II: How do you make green technology and building techniques accessible for everyone? Has green become an economic wedge where those with the means are able to build sustainably and the rest of us are stuck in moldy, drafty, inefficient dwellings?

DJ: “There are two answers to that question. One, there’s an awful lot of green affordable housing being built today and so it’s not elitist in that regard at all.

The industry, from the city standpoint or the affordable housing developers standpoint or the builders themselves, are working on both sides: the upper crust of green building in 6,000-square-foot McMansions and to the affordable housing multi-family communities that are being developed.

I think there’s a lot of activity in the affordable housing arena, so I don’t think there’s necessarily a divide per se.

Having said that, where I perceive the divide is, for example, there are primarily Spanish-speaking Hispanic workers all over the country and no blueprints are ever written in Spanish. No green guidelines that I know of are in Spanish, and what we need to be doing right now is retrofitting 123 million homes in this country.

We can’t outsource those jobs, and what we need to do is train the economically challenged folks in this country to do this kind of energy retrofit (and that’s where Van Jones and I are cohorts in crime).

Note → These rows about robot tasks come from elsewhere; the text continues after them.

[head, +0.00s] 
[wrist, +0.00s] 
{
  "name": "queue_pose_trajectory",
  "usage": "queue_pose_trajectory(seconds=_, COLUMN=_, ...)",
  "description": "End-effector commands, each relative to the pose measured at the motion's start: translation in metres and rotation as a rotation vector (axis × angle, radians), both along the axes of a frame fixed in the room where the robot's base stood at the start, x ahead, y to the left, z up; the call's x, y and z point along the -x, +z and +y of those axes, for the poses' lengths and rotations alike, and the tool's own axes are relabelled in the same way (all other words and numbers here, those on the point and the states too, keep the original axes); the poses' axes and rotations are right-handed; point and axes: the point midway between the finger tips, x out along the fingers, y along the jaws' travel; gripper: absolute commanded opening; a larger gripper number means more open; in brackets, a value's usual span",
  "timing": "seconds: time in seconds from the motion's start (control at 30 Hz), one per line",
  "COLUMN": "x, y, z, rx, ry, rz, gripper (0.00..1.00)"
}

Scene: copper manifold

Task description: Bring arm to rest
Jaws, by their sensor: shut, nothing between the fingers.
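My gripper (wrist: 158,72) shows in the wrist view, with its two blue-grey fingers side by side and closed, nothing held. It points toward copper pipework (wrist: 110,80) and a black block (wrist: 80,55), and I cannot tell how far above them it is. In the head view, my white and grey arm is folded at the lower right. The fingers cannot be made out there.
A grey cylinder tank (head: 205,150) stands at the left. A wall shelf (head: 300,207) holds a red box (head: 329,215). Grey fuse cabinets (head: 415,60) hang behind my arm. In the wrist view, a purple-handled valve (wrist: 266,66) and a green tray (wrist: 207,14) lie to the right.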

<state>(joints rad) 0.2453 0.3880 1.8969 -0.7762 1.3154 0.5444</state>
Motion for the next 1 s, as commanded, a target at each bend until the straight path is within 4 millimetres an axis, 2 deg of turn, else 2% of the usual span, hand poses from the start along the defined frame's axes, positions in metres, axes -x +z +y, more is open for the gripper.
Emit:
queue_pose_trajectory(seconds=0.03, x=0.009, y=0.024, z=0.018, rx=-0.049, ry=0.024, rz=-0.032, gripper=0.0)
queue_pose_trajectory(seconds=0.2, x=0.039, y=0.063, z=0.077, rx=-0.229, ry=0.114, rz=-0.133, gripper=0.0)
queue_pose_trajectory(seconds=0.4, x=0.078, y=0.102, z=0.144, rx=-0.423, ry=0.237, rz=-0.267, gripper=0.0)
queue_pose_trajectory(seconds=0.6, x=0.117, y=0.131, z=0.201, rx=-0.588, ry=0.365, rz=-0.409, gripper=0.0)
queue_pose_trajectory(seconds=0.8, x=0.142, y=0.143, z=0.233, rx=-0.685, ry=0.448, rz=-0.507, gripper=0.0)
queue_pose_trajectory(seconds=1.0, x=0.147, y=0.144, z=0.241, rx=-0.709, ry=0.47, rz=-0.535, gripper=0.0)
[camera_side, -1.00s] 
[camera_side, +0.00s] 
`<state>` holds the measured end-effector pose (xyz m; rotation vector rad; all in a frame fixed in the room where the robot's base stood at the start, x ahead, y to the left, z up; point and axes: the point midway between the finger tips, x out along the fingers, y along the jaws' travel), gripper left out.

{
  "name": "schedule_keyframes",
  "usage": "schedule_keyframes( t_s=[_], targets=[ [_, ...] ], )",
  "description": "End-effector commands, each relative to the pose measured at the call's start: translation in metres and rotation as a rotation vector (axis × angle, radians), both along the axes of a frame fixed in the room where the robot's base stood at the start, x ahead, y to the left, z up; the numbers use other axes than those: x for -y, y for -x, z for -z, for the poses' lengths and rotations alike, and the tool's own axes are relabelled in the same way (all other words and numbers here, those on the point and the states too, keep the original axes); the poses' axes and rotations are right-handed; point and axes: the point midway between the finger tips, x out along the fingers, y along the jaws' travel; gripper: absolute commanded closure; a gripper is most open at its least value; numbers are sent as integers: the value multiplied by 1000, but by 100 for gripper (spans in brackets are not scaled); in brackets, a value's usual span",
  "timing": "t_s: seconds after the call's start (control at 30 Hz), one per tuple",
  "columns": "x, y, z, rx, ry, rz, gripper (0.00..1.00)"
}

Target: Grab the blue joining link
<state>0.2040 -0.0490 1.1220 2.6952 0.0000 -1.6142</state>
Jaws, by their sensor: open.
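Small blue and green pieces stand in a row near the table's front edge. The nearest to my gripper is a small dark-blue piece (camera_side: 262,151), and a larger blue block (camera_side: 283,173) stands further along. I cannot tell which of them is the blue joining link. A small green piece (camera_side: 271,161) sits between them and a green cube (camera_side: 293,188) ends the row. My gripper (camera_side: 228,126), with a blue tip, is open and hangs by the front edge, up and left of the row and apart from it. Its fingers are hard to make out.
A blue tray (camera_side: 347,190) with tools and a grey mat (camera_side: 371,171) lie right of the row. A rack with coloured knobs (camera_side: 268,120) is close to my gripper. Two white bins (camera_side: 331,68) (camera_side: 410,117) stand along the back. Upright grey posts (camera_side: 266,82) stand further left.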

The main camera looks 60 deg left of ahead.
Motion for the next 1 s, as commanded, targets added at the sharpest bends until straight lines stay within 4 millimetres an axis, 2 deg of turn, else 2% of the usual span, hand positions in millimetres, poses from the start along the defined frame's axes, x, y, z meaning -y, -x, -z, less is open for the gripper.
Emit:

What’s the best way to get nonviolent prisoners back to work? What’s the best way to get high school dropouts back to work? What’s the best way to do economic redevelopment in city centers?

Money spent on energy goes right back to Saudi Arabia or Houston or someplace. It’s not staying in the community. And if we can create a job ecosystem that improves the quality of life in the inner cities and rural areas where jobs are disappearing as well then we start to create a new economy.

What we need in this country is a new economic paradigm that brings everyone along in this green transition, this sustainable transition, that we’re in the middle of whether people acknowledge it or not.

It’s happening, and it’s irreversible, and we want everyone to benefit from that.”